The U.S. Department of Energy (DOE), which is often a regular topic of coverage here at EarthTechling, yesterday released its strategic plan for 2011, describing it as “a comprehensive blueprint to guide the agency’s core mission of ensuring America’s security and prosperity by addressing its energy, environmental, and nuclear challenges through transformative science and technology solutions.” It is quite a lengthy document, but provides some valuable insights into the goals this arm of the federal government has when it comes to clean energy and energy security, among other topics.
The DOE has set a number of lofty goals for the nation around a range of topics related to energy. In regards to energy efficiency, for example, the DOE and the U.S. Department of Housing and Urban Development will work together to enable “the cost-effective energy retrofits of a total of 1.1 million housing units” by the end of fiscal year 2013. Also seen as a goal in this light is developing at least six appliance efficiency standards annually and “establishing an American National Standards Institute -accredited commercial and industrial energy-efficiency certification process by 2015.”

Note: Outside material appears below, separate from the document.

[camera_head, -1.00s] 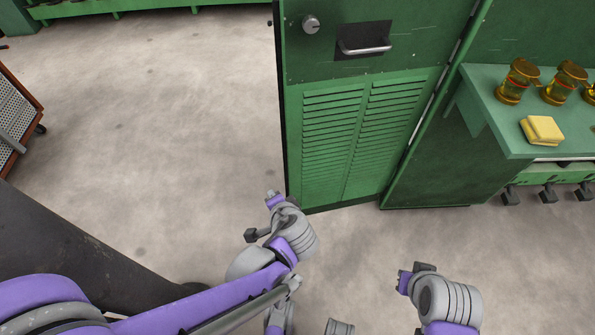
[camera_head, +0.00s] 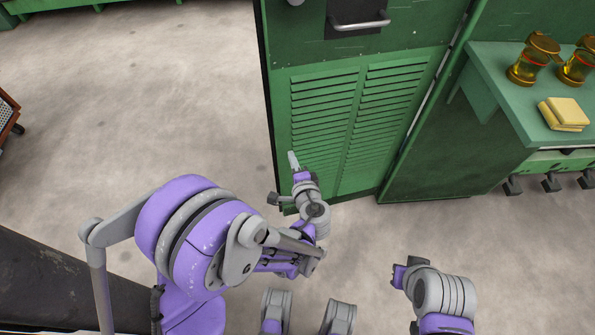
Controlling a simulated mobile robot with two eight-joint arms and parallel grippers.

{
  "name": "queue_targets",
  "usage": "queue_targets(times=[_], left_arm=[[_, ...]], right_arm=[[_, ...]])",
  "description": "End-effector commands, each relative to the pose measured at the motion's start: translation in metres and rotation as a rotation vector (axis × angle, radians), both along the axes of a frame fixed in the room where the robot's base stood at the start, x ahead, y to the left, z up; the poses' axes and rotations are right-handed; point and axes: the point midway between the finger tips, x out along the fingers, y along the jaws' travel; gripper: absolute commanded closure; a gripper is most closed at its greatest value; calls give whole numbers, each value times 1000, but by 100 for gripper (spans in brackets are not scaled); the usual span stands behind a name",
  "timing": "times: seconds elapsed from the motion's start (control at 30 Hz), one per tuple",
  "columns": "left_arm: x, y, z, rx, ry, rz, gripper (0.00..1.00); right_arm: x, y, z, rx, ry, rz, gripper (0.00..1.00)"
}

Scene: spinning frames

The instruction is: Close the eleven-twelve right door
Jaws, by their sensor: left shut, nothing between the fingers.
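The green louvered door (camera_head: 345,110) stands swung open from the green cabinet, its hinge edge at the right. A metal handle (camera_head: 360,25) sits on a dark plate near the top of the view. My left gripper (camera_head: 293,162) is shut and empty in front of the door's lower left part, near its free edge. I cannot tell whether it touches the door. My right gripper (camera_head: 398,276) is low at the right, apart from the door. Its fingers are too small and turned to read.
A green shelf (camera_head: 490,75) to the right holds amber jars (camera_head: 533,58) and yellow sponges (camera_head: 565,113). Dark knobs (camera_head: 551,182) line its front below. A perforated cart (camera_head: 8,113) is at the left edge. The concrete floor (camera_head: 130,100) left of the door is clear.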

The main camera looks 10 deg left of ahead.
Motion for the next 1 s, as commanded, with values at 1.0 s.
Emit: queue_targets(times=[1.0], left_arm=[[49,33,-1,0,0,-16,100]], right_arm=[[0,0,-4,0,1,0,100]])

In regards to the deployment of clean energy related technologies, the DOE hopes to double renewable energy generation (excluding conventional hydropower and biopower) by 2012, as well as supporting battery manufacturing capacity for 500,000 plug-in hybrid electric vehicles a year by 2015. Clean energy is only most effective, however, if the grid can also support it. To this end, the DOE wants to (1) deploy more than 26 million smart meters in American homes and businesses by 2013 and (2) reduce utility-scale energy storage costs 30% by 2015.
Helping the private sector to accelerate clean energy development is also seen as a top priority. Outlined goals in this area include reducing “upfront risk and cost associated with geologic technologies, including carbon sequestration and geothermal energy systems, by validating at least two new innovative exploration techniques for geologic reservoirs by 2014.” This is joined by, among other things, developing “cellulosic ethanol technologies by 2012 that can facilitate mature production costs less than $2.00/gallon.”